[WHAT TO WORK ON] Copy exactly the lines from the one containing "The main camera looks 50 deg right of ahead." to the one containing "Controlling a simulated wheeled", both lines included, and nothing else.

[SOURCE MATERIAL]
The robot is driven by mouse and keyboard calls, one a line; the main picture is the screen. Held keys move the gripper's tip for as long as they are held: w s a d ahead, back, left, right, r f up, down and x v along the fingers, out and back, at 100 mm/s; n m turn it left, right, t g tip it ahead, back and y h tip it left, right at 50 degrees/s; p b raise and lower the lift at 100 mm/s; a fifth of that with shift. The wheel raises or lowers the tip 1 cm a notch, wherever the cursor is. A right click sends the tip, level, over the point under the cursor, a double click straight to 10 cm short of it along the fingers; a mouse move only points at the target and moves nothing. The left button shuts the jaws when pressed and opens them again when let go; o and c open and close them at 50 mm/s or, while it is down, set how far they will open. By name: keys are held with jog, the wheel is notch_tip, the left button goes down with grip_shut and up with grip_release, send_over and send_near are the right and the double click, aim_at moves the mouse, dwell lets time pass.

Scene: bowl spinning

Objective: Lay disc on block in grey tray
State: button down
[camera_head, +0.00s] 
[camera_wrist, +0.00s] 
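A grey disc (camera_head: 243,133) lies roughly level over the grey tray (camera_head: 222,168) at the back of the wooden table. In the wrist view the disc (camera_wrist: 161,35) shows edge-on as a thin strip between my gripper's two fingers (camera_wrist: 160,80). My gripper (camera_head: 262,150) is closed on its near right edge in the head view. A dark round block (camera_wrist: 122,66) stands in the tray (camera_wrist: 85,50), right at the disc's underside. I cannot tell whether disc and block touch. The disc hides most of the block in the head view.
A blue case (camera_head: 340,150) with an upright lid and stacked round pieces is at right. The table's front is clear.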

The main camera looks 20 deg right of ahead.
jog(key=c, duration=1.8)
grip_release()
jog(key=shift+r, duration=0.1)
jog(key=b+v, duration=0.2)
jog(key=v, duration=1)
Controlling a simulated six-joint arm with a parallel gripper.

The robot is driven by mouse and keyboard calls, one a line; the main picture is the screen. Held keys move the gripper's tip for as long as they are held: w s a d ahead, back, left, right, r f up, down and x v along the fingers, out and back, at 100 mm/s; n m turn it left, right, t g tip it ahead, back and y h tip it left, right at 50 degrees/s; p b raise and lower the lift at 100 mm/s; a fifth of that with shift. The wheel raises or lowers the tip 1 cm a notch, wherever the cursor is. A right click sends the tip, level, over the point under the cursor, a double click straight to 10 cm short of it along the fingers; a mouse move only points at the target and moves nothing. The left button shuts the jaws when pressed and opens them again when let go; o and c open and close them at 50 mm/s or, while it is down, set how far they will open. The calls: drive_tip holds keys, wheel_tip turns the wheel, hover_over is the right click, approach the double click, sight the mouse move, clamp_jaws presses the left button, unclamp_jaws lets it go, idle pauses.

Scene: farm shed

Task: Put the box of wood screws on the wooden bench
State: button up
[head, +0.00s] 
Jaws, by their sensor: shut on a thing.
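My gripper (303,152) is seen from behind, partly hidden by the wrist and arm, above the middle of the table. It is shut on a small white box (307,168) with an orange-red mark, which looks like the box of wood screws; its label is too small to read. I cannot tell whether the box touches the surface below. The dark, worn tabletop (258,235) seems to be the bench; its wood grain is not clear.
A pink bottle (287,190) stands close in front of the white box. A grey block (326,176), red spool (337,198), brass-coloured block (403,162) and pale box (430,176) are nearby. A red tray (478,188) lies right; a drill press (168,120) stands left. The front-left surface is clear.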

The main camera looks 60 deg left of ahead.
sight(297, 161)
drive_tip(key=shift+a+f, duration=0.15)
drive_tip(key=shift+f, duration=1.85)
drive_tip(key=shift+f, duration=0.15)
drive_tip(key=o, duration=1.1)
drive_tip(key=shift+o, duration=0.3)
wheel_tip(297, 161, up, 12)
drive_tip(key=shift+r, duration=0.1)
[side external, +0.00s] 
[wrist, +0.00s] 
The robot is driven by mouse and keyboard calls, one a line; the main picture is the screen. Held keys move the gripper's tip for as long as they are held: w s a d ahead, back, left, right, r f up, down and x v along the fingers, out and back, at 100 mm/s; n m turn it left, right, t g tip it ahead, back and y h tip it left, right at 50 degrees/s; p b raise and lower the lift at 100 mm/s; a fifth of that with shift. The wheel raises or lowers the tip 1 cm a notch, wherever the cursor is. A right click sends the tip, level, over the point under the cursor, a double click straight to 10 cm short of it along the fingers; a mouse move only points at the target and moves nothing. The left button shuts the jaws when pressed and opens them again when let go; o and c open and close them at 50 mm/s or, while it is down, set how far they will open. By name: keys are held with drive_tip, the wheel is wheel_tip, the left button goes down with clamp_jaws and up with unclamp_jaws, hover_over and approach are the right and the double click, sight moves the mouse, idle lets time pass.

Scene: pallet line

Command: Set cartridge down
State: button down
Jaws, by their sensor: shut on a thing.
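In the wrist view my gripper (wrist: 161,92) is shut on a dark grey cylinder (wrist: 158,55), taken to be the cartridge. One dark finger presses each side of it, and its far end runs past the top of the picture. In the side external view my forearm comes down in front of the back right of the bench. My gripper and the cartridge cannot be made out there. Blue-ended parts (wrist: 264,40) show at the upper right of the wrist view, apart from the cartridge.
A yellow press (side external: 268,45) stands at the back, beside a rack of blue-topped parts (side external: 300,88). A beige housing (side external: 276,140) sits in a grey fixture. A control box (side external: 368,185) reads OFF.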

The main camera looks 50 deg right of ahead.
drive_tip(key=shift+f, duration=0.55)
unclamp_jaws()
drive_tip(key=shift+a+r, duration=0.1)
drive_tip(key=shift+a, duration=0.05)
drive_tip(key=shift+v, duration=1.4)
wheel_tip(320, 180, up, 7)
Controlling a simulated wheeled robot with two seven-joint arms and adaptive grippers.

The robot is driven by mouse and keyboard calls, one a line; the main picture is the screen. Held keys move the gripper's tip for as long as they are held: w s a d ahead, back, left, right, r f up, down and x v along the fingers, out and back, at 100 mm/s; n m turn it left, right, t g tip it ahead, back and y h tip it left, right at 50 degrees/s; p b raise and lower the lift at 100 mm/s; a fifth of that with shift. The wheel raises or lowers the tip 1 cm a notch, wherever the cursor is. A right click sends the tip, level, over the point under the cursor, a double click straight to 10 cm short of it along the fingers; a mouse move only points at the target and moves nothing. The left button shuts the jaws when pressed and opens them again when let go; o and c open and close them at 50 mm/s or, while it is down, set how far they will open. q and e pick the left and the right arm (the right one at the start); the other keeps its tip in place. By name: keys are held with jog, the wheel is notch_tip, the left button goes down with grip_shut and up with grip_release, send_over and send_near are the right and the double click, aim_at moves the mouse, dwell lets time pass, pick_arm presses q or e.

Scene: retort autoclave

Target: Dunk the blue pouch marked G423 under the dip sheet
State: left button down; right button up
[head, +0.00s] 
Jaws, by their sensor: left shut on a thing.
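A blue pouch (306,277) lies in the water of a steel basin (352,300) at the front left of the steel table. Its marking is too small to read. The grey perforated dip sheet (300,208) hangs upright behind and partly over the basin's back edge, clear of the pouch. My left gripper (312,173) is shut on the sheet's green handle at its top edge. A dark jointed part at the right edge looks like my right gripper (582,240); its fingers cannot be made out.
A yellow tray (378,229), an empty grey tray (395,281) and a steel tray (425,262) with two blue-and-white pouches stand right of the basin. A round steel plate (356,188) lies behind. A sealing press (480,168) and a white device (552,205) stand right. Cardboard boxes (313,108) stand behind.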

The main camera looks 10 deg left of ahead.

[TASK RESULT]
The main camera looks 50 deg right of ahead.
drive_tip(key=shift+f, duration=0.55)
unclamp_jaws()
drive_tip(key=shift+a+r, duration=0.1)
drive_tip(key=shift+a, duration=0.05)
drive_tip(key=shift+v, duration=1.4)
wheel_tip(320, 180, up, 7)
Controlling a simulated wheeled robot with two seven-joint arms and adaptive grippers.

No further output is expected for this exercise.